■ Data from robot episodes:

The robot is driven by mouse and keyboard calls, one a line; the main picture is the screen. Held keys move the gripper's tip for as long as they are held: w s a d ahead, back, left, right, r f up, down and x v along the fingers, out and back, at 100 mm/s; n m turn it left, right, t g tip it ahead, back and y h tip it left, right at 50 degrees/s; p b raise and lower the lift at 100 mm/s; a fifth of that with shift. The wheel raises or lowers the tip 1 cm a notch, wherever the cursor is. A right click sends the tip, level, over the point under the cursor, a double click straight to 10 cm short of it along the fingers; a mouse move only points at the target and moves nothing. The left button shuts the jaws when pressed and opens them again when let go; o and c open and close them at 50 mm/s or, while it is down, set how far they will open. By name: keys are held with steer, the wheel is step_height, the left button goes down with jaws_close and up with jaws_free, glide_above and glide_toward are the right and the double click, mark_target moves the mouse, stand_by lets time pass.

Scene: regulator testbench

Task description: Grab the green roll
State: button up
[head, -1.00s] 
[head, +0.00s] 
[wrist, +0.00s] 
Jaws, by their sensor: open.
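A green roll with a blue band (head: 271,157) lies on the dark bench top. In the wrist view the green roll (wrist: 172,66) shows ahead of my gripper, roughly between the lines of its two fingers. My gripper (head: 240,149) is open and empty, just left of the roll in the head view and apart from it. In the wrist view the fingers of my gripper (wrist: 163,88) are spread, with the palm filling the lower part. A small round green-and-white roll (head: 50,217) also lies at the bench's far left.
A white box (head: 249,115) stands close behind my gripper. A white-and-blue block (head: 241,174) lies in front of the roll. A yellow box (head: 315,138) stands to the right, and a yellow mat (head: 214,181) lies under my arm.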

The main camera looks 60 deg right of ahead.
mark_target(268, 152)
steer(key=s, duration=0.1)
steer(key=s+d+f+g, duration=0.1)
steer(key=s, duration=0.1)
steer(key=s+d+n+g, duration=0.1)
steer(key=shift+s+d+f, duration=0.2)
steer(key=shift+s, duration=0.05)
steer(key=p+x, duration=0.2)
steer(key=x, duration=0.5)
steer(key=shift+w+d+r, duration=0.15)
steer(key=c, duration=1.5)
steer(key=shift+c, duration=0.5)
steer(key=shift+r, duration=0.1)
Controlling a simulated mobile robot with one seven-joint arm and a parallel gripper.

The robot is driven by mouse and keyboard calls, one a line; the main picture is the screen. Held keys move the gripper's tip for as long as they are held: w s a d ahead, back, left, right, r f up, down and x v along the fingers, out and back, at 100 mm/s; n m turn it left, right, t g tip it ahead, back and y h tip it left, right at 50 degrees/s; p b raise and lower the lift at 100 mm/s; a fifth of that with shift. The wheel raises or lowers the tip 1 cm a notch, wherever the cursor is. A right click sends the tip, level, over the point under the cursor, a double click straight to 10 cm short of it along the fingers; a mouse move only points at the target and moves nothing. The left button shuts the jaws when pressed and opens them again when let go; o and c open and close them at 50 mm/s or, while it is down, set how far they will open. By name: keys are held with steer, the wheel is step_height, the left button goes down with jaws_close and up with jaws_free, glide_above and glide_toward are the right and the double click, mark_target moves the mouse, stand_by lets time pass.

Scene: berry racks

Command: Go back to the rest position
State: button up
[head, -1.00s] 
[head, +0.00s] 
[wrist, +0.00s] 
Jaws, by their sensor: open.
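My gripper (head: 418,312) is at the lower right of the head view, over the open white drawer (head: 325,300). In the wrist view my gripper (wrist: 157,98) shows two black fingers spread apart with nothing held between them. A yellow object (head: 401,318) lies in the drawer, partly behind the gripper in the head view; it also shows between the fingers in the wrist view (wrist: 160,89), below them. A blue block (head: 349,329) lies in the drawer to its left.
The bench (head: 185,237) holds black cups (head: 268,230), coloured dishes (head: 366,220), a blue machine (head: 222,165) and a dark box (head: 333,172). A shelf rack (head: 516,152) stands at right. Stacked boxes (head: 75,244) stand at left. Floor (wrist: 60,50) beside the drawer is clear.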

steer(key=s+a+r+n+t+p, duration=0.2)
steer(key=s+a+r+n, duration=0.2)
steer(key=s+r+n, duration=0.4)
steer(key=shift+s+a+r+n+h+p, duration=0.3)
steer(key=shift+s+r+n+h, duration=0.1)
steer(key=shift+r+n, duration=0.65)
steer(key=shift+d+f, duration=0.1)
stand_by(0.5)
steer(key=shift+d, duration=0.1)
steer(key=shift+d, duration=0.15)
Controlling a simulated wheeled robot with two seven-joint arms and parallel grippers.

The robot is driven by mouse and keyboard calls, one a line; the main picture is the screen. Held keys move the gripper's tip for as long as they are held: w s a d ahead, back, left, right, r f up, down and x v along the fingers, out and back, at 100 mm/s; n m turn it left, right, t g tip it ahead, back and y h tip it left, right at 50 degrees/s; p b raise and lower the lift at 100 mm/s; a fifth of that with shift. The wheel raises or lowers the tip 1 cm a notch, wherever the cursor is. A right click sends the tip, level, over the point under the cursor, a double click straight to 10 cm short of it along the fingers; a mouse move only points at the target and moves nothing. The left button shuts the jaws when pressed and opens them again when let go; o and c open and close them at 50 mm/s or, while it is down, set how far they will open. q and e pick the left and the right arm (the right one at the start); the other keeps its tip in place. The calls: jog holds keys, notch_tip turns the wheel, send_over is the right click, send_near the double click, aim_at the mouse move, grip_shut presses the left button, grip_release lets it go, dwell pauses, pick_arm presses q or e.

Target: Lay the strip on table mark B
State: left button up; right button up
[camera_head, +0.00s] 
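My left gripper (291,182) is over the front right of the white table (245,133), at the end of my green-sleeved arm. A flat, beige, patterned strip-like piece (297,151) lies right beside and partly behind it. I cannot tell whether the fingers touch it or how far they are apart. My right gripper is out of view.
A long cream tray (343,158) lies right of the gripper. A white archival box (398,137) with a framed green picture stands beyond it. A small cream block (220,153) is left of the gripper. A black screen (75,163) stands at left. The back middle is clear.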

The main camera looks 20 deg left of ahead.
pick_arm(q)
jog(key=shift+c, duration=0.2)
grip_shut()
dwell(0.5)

■ Challenge:
Reproduce the data in full, exactly as presented.

■ Answer to this exercise:
The robot is driven by mouse and keyboard calls, one a line; the main picture is the screen. Held keys move the gripper's tip for as long as they are held: w s a d ahead, back, left, right, r f up, down and x v along the fingers, out and back, at 100 mm/s; n m turn it left, right, t g tip it ahead, back and y h tip it left, right at 50 degrees/s; p b raise and lower the lift at 100 mm/s; a fifth of that with shift. The wheel raises or lowers the tip 1 cm a notch, wherever the cursor is. A right click sends the tip, level, over the point under the cursor, a double click straight to 10 cm short of it along the fingers; a mouse move only points at the target and moves nothing. The left button shuts the jaws when pressed and opens them again when let go; o and c open and close them at 50 mm/s or, while it is down, set how far they will open. By name: keys are held with steer, the wheel is step_height, the left button goes down with jaws_close and up with jaws_free, glide_above and glide_toward are the right and the double click, mark_target moves the mouse, stand_by lets time pass.

Scene: regulator testbench

Task description: Grab the green roll
State: button up
[head, -1.00s] 
[head, +0.00s] 
[wrist, +0.00s] 
Jaws, by their sensor: open.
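A green roll with a blue band (head: 271,157) lies on the dark bench top. In the wrist view the green roll (wrist: 172,66) shows ahead of my gripper, roughly between the lines of its two fingers. My gripper (head: 240,149) is open and empty, just left of the roll in the head view and apart from it. In the wrist view the fingers of my gripper (wrist: 163,88) are spread, with the palm filling the lower part. A small round green-and-white roll (head: 50,217) also lies at the bench's far left.
A white box (head: 249,115) stands close behind my gripper. A white-and-blue block (head: 241,174) lies in front of the roll. A yellow box (head: 315,138) stands to the right, and a yellow mat (head: 214,181) lies under my arm.

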The main camera looks 60 deg right of ahead.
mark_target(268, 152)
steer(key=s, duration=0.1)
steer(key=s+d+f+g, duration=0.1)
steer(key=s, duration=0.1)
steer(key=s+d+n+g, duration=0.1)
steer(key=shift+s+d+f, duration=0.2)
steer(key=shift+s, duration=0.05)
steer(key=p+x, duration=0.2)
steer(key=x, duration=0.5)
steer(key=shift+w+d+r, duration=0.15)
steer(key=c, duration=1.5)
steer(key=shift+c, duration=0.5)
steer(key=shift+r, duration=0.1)
Controlling a simulated mobile robot with one seven-joint arm and a parallel gripper.

The robot is driven by mouse and keyboard calls, one a line; the main picture is the screen. Held keys move the gripper's tip for as long as they are held: w s a d ahead, back, left, right, r f up, down and x v along the fingers, out and back, at 100 mm/s; n m turn it left, right, t g tip it ahead, back and y h tip it left, right at 50 degrees/s; p b raise and lower the lift at 100 mm/s; a fifth of that with shift. The wheel raises or lowers the tip 1 cm a notch, wherever the cursor is. A right click sends the tip, level, over the point under the cursor, a double click straight to 10 cm short of it along the fingers; a mouse move only points at the target and moves nothing. The left button shuts the jaws when pressed and opens them again when let go; o and c open and close them at 50 mm/s or, while it is down, set how far they will open. By name: keys are held with steer, the wheel is step_height, the left button goes down with jaws_close and up with jaws_free, glide_above and glide_toward are the right and the double click, mark_target moves the mouse, stand_by lets time pass.

Scene: berry racks

Command: Go back to the rest position
State: button up
[head, -1.00s] 
[head, +0.00s] 
[wrist, +0.00s] 
Jaws, by their sensor: open.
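My gripper (head: 418,312) is at the lower right of the head view, over the open white drawer (head: 325,300). In the wrist view my gripper (wrist: 157,98) shows two black fingers spread apart with nothing held between them. A yellow object (head: 401,318) lies in the drawer, partly behind the gripper in the head view; it also shows between the fingers in the wrist view (wrist: 160,89), below them. A blue block (head: 349,329) lies in the drawer to its left.
The bench (head: 185,237) holds black cups (head: 268,230), coloured dishes (head: 366,220), a blue machine (head: 222,165) and a dark box (head: 333,172). A shelf rack (head: 516,152) stands at right. Stacked boxes (head: 75,244) stand at left. Floor (wrist: 60,50) beside the drawer is clear.

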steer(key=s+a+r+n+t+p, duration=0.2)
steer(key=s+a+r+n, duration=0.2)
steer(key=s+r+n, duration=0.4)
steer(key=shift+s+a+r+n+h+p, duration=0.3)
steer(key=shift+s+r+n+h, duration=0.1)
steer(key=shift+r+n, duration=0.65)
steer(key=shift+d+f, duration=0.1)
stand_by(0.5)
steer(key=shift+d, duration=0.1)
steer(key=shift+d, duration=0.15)
Controlling a simulated wheeled robot with two seven-joint arms and parallel grippers.

The robot is driven by mouse and keyboard calls, one a line; the main picture is the screen. Held keys move the gripper's tip for as long as they are held: w s a d ahead, back, left, right, r f up, down and x v along the fingers, out and back, at 100 mm/s; n m turn it left, right, t g tip it ahead, back and y h tip it left, right at 50 degrees/s; p b raise and lower the lift at 100 mm/s; a fifth of that with shift. The wheel raises or lowers the tip 1 cm a notch, wherever the cursor is. A right click sends the tip, level, over the point under the cursor, a double click straight to 10 cm short of it along the fingers; a mouse move only points at the target and moves nothing. The left button shuts the jaws when pressed and opens them again when let go; o and c open and close them at 50 mm/s or, while it is down, set how far they will open. q and e pick the left and the right arm (the right one at the start); the other keeps its tip in place. The calls: jog holds keys, notch_tip turns the wheel, send_over is the right click, send_near the double click, aim_at the mouse move, grip_shut presses the left button, grip_release lets it go, dwell pauses, pick_arm presses q or e.

Target: Lay the strip on table mark B
State: left button up; right button up
[camera_head, +0.00s] 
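My left gripper (291,182) is over the front right of the white table (245,133), at the end of my green-sleeved arm. A flat, beige, patterned strip-like piece (297,151) lies right beside and partly behind it. I cannot tell whether the fingers touch it or how far they are apart. My right gripper is out of view.
A long cream tray (343,158) lies right of the gripper. A white archival box (398,137) with a framed green picture stands beyond it. A small cream block (220,153) is left of the gripper. A black screen (75,163) stands at left. The back middle is clear.

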The main camera looks 20 deg left of ahead.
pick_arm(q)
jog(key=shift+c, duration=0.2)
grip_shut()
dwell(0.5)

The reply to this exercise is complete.